### WHAT IS NEEDED
Give again, word for word, the lines below that run from the line with "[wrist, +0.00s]" through the line with "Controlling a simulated". Drop the pictures.

### EXTRACTED DATA
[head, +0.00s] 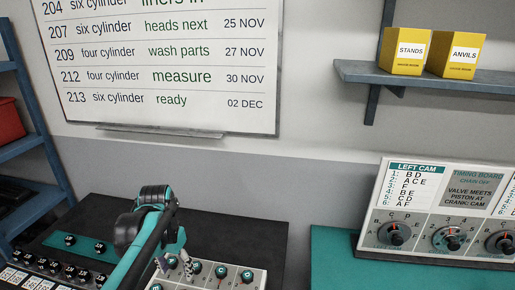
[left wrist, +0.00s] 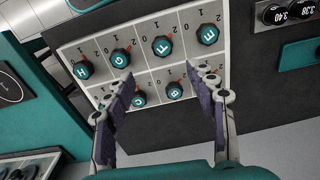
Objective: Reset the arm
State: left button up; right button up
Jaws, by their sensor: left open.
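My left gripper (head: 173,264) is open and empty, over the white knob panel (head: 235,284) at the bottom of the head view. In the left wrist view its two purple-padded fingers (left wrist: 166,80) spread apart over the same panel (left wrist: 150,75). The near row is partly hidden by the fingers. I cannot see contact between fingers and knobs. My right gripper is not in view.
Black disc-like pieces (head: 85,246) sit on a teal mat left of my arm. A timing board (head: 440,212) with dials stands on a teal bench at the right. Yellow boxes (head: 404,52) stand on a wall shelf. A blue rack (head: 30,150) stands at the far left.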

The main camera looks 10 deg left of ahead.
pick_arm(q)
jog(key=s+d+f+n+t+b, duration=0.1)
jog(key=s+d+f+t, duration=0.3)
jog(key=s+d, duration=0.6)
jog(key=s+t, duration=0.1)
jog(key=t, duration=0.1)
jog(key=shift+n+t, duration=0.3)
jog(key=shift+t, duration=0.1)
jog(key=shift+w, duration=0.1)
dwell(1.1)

---

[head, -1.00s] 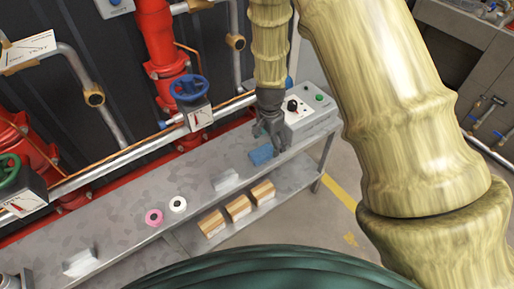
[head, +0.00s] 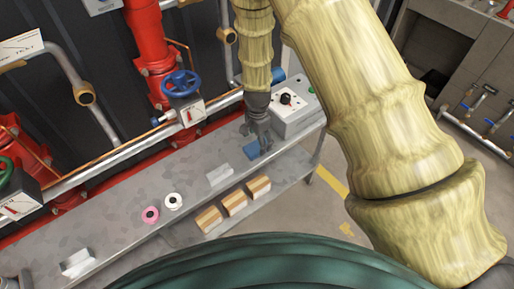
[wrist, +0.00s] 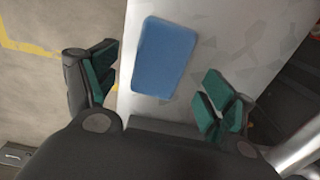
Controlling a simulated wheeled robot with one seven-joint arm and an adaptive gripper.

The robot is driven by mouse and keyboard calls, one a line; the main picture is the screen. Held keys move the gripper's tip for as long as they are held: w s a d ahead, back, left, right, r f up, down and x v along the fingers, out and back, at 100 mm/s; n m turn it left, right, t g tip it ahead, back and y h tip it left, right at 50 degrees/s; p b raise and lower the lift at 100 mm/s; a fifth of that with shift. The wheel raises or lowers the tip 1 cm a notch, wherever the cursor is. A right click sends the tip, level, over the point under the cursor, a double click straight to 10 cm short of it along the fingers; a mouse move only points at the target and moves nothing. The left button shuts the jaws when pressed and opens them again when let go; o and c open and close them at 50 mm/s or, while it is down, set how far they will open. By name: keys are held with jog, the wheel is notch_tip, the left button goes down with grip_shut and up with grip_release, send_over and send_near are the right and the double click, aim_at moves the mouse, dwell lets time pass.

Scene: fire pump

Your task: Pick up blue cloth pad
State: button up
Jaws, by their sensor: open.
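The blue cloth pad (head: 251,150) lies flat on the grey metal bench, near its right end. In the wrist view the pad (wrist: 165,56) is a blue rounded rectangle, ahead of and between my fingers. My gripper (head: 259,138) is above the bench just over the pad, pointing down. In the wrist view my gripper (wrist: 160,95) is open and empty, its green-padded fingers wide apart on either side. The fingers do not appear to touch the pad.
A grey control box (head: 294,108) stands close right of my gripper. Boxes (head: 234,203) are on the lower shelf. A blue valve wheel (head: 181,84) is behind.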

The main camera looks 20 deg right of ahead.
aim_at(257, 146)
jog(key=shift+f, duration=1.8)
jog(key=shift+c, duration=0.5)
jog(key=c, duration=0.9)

--

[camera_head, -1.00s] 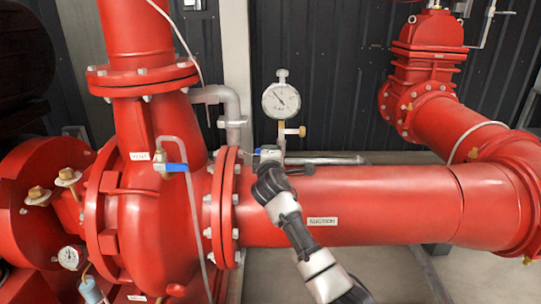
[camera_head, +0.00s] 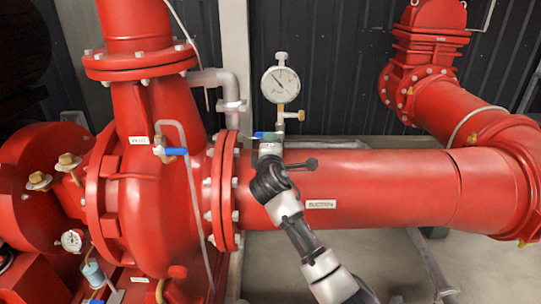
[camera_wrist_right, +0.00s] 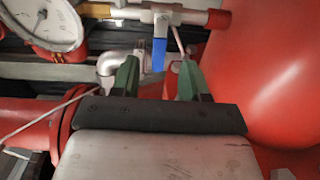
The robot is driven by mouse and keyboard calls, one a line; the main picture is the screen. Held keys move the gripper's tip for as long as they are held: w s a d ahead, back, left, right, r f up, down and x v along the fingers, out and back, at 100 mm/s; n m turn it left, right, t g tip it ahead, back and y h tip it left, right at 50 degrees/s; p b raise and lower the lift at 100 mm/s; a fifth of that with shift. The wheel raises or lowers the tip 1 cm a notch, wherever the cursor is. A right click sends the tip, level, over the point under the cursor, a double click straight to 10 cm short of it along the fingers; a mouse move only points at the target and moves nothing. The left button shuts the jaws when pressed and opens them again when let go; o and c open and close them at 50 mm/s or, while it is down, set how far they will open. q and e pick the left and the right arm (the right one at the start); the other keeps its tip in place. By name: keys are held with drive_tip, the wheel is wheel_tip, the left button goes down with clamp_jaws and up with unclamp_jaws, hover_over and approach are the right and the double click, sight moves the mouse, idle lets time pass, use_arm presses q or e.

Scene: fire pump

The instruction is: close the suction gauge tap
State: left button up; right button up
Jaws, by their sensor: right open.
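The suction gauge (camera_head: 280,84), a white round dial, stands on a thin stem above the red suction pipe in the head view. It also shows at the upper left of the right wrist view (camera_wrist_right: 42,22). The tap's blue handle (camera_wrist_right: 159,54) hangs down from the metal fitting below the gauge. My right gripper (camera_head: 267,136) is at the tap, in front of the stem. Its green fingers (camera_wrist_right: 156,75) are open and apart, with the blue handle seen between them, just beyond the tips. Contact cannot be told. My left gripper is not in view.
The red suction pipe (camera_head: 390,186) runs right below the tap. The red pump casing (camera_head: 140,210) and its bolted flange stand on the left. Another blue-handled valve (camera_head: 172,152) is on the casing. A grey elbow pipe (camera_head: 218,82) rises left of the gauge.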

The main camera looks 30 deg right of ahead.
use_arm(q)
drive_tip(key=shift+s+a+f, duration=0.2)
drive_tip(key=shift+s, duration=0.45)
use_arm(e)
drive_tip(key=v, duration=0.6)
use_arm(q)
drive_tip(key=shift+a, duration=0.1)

### OUTPUT OF THE EXERCISE
[wrist, +0.00s] 
Controlling a simulated wheeled robot with one seven-joint arm and an adaptive gripper.

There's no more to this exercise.